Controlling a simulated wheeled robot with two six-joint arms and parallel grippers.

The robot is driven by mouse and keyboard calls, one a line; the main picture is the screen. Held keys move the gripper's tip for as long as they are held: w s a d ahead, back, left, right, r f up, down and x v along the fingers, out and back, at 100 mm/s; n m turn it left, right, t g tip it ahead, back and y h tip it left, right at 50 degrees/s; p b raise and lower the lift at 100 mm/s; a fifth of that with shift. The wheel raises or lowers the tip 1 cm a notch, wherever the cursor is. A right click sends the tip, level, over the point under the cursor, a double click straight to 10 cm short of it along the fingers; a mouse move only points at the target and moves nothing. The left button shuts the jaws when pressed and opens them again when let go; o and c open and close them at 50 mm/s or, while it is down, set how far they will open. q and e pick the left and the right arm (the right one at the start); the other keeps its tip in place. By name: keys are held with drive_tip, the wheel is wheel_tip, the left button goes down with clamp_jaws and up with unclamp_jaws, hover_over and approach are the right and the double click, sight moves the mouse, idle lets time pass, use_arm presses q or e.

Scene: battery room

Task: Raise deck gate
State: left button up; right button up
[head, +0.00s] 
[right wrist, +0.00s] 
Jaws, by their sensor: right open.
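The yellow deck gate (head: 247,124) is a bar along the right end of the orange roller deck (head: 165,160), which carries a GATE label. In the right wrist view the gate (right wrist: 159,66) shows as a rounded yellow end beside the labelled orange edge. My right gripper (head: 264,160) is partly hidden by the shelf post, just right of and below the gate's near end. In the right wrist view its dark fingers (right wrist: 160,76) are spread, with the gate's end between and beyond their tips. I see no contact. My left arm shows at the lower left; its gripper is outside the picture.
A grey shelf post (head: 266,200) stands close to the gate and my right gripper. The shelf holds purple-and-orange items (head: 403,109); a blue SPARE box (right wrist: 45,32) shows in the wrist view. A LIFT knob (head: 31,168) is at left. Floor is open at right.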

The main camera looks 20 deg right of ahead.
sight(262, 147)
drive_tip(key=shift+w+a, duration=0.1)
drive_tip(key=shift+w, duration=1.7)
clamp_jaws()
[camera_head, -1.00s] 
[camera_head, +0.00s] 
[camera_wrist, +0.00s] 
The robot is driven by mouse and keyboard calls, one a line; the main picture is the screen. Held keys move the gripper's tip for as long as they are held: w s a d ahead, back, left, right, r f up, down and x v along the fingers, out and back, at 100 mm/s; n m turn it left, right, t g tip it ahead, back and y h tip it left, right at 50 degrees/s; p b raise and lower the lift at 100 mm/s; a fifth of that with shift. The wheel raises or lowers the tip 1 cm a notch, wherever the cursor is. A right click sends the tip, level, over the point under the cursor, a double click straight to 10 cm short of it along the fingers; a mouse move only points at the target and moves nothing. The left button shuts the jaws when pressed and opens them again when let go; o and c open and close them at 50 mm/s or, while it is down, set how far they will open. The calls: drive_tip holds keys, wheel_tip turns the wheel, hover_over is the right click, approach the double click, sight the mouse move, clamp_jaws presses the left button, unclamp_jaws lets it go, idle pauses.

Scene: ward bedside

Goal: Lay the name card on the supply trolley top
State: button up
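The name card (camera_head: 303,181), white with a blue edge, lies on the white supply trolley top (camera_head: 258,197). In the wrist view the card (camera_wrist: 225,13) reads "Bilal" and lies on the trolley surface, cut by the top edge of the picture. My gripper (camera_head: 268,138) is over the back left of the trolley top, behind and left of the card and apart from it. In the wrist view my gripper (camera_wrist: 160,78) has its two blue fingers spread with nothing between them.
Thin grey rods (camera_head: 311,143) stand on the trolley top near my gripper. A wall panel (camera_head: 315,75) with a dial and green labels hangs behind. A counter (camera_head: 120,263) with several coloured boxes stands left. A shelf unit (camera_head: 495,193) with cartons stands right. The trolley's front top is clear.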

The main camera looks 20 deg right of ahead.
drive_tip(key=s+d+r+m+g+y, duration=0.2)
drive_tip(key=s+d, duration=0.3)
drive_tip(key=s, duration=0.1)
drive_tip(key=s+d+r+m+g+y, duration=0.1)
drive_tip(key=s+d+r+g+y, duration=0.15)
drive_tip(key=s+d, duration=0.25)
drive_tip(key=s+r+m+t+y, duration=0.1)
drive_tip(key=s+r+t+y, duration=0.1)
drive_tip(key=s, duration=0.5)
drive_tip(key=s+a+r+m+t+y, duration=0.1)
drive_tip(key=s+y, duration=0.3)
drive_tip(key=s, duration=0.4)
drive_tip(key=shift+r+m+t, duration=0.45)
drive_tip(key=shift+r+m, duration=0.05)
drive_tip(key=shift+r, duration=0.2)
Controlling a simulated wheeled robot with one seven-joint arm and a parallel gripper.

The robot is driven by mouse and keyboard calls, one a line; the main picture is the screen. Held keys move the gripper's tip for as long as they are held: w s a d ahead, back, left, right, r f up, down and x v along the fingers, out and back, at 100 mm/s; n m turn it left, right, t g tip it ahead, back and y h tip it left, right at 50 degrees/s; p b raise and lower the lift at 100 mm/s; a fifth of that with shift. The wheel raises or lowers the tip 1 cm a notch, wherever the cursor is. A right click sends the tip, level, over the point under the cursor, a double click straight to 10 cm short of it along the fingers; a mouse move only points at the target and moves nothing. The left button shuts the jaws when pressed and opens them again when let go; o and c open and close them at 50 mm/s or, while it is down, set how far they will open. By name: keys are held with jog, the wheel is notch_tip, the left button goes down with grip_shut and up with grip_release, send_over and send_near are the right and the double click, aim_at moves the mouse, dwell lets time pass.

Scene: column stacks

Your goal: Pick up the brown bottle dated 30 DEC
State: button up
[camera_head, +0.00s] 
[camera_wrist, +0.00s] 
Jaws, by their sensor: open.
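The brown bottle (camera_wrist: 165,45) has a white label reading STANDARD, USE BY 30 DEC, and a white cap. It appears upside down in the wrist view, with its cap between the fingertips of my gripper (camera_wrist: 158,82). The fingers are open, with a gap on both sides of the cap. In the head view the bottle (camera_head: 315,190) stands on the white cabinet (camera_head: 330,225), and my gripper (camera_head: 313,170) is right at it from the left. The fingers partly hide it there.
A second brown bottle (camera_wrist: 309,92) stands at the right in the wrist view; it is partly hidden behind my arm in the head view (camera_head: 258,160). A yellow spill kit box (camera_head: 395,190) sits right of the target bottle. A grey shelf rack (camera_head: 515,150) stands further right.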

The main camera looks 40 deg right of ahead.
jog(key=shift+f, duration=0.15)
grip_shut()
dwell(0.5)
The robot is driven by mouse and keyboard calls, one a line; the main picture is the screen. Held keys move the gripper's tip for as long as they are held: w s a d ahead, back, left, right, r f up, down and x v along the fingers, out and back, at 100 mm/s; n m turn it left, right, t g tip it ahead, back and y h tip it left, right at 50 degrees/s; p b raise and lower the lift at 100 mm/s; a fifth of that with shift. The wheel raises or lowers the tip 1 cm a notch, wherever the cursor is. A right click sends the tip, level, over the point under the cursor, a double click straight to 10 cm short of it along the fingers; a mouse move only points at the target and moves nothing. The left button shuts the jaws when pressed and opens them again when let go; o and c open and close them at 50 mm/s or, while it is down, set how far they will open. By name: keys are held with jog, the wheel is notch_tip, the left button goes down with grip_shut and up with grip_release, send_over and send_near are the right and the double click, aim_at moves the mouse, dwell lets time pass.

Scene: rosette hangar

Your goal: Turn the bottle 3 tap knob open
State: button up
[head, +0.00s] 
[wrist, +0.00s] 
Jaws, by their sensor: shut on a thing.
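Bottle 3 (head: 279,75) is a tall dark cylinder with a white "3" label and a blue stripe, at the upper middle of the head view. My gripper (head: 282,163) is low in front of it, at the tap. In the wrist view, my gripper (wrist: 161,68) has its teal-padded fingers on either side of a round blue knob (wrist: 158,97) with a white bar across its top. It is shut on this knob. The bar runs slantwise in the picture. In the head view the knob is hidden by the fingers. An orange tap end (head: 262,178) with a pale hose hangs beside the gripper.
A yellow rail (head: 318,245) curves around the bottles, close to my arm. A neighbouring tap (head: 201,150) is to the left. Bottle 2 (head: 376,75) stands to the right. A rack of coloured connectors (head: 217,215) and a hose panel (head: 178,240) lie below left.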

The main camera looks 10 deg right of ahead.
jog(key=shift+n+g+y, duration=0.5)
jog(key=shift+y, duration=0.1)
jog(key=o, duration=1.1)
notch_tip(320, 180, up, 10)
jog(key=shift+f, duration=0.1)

* [WRITTEN EXERCISE]
Reproduce the lines exactly, from the line that contains "Scene: rosette hangar" through the line that contains "[wrist, +0.00s]", and nothing more.

* [COMPLETE OUTPUT]
Scene: rosette hangar

Your goal: Turn the bottle 3 tap knob open
State: button up
[head, +0.00s] 
[wrist, +0.00s] 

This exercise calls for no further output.